_TASK TO COMPLETE:_ Drop the pictures and give back word for word the lines from the line holding "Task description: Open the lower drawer" to the line holding "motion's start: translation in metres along", both included.

_Robot trajectory data:_
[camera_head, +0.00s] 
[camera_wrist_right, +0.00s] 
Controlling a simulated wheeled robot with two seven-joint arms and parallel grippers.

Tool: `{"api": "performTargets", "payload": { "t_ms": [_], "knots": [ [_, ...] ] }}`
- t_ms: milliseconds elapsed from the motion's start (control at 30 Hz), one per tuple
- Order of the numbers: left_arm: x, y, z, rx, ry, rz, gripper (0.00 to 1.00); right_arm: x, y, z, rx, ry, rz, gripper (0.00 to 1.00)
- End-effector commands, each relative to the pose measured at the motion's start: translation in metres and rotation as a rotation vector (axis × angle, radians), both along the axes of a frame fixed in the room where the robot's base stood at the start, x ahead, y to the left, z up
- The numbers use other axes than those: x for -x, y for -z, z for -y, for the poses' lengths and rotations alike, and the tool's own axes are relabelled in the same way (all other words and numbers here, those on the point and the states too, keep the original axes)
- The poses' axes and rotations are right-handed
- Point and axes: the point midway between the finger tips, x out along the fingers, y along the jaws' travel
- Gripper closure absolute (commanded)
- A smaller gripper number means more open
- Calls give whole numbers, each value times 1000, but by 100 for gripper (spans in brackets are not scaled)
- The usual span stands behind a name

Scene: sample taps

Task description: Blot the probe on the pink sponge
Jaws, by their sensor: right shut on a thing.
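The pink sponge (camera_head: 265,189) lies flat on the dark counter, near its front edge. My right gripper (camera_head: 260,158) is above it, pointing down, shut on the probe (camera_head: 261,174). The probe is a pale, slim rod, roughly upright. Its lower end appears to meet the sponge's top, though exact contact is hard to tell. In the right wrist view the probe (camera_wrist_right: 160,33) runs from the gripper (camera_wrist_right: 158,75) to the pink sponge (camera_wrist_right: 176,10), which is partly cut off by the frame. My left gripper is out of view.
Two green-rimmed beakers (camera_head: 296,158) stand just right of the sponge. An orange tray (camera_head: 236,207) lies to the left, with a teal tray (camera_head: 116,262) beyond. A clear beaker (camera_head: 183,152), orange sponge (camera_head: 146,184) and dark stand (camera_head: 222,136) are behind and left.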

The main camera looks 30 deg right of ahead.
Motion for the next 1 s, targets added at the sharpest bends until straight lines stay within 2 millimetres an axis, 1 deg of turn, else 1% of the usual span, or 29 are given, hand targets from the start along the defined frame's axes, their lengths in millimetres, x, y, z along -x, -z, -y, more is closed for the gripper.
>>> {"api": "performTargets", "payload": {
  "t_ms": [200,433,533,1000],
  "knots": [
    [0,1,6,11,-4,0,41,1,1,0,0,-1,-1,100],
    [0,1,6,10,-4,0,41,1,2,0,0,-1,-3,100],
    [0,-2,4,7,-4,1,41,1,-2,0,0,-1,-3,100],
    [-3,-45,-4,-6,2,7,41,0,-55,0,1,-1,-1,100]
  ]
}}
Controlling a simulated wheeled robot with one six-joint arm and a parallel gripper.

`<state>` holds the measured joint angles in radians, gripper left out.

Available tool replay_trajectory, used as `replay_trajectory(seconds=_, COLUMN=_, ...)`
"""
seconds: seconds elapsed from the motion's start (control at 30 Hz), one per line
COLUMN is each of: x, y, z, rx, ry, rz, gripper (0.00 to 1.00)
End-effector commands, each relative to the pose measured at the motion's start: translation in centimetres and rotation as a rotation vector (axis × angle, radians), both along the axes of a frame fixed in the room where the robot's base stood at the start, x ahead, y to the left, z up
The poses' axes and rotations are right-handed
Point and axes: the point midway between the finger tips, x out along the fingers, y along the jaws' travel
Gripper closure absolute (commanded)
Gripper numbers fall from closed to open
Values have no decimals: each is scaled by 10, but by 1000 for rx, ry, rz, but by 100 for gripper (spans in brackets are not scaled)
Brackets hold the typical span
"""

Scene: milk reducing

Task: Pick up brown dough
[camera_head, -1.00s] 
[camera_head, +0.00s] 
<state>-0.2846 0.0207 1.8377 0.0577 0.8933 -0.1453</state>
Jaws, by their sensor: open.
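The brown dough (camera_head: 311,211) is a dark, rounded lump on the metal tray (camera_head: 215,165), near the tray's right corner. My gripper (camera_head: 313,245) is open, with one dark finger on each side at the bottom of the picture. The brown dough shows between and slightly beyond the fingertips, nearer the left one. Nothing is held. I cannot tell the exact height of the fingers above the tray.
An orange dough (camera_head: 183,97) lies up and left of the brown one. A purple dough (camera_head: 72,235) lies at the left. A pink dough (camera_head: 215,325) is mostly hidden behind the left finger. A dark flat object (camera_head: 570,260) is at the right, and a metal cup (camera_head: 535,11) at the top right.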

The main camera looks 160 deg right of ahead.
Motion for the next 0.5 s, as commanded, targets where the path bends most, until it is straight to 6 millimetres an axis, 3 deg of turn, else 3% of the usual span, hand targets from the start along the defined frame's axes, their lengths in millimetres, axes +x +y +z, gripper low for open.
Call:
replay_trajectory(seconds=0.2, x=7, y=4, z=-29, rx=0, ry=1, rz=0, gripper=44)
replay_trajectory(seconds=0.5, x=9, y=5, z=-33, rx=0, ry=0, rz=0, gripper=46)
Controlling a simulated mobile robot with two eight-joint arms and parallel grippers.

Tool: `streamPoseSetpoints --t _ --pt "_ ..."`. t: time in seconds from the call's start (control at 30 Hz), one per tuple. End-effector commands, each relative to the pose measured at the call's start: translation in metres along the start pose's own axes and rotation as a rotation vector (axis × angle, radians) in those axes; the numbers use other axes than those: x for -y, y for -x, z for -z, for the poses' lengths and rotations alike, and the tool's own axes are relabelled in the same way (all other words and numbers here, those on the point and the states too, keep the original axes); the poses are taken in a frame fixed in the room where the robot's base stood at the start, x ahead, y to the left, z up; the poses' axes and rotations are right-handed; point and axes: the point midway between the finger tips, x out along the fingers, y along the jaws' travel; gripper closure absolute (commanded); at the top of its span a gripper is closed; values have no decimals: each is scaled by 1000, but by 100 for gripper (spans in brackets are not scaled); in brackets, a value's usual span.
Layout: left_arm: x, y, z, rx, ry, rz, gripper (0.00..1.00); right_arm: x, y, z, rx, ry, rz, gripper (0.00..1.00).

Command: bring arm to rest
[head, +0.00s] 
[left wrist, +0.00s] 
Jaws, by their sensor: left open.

* * *

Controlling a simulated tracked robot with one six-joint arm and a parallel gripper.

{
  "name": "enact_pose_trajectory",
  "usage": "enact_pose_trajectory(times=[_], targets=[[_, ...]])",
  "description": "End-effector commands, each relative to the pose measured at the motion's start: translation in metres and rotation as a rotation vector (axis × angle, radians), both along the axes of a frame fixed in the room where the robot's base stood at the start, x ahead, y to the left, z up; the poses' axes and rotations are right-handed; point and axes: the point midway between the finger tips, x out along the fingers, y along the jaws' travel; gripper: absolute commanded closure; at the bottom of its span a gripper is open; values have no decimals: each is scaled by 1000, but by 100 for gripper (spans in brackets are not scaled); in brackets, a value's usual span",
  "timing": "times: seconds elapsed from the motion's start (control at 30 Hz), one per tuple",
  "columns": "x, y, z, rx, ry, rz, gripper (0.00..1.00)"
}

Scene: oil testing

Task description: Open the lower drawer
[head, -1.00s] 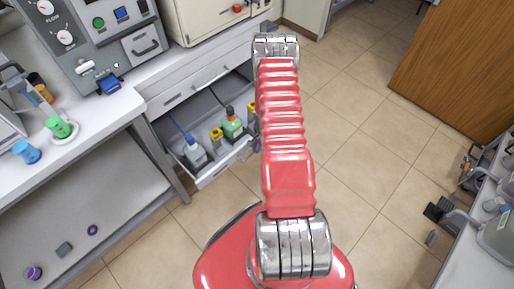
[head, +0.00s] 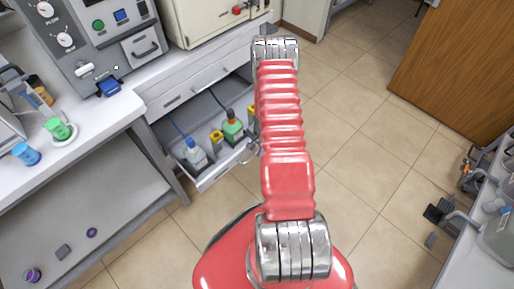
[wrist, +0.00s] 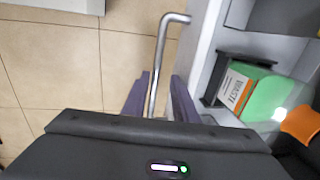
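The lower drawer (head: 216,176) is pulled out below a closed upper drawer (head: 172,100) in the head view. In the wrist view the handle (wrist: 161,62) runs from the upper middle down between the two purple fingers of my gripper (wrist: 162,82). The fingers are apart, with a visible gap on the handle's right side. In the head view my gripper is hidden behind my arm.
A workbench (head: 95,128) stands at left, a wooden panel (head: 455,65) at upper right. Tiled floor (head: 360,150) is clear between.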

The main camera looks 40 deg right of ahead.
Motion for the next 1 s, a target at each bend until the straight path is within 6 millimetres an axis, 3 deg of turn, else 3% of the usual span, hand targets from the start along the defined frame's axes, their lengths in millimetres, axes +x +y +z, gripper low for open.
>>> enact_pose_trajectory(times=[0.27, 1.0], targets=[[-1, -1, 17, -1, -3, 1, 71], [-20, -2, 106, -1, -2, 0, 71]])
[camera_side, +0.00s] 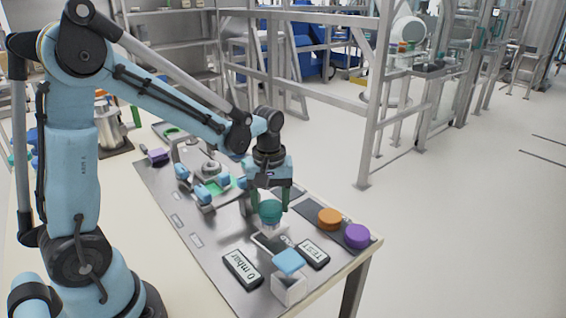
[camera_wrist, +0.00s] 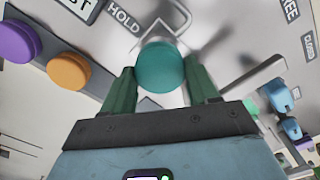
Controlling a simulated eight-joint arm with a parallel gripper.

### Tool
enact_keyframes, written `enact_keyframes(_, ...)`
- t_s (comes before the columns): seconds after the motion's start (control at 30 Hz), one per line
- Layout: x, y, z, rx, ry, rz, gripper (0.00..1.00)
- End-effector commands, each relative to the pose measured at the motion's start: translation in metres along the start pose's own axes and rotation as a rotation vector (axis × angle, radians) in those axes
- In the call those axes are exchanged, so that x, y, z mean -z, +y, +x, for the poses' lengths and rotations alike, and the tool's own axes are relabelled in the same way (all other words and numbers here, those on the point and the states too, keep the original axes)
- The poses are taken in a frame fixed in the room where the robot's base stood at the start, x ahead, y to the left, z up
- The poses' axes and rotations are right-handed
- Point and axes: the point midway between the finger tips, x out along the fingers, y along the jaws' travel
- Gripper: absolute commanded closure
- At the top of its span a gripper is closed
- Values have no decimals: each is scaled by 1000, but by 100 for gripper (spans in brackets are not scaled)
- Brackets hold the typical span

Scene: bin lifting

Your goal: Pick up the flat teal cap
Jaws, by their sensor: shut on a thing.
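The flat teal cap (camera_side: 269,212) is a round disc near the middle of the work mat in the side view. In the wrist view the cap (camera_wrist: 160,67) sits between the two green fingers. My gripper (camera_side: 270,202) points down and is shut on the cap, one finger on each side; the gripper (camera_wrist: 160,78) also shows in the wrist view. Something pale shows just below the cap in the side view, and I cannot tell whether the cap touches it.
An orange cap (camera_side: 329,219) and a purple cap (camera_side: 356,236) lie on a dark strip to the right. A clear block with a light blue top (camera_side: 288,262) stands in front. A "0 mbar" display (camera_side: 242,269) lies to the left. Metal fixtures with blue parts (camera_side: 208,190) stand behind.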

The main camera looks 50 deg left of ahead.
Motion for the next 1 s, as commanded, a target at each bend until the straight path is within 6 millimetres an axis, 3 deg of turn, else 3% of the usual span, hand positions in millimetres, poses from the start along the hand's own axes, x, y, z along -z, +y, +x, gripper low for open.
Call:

_FULL OUTPUT:_
Task description: Open the lower drawer
[head, -1.00s] 
[head, +0.00s] 
[wrist, +0.00s] 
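The lower drawer (head: 216,176) is pulled out below a closed upper drawer (head: 172,100) in the head view. In the wrist view the handle (wrist: 161,62) runs from the upper middle down between the two purple fingers of my gripper (wrist: 162,82). The fingers are apart, with a visible gap on the handle's right side. In the head view my gripper is hidden behind my arm.
A workbench (head: 95,128) stands at left, a wooden panel (head: 455,65) at upper right. Tiled floor (head: 360,150) is clear between.

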The main camera looks 40 deg right of ahead.
Motion for the next 1 s, a target at each bend until the straight path is within 6 millimetres an axis, 3 deg of turn, else 3% of the usual span, hand targets from the start along the defined frame's axes, their lengths in millimetres, axes +x +y +z, gripper low for open.
>>> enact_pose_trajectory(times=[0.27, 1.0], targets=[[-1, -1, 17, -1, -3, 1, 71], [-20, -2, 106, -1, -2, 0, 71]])
[camera_side, +0.00s] 
[camera_wrist, +0.00s] 
Controlling a simulated eight-joint arm with a parallel gripper.

### Tool
enact_keyframes, written `enact_keyframes(_, ...)`
- t_s (comes before the columns): seconds after the motion's start (control at 30 Hz), one per line
- Layout: x, y, z, rx, ry, rz, gripper (0.00..1.00)
- End-effector commands, each relative to the pose measured at the motion's start: translation in metres along the start pose's own axes and rotation as a rotation vector (axis × angle, radians) in those axes

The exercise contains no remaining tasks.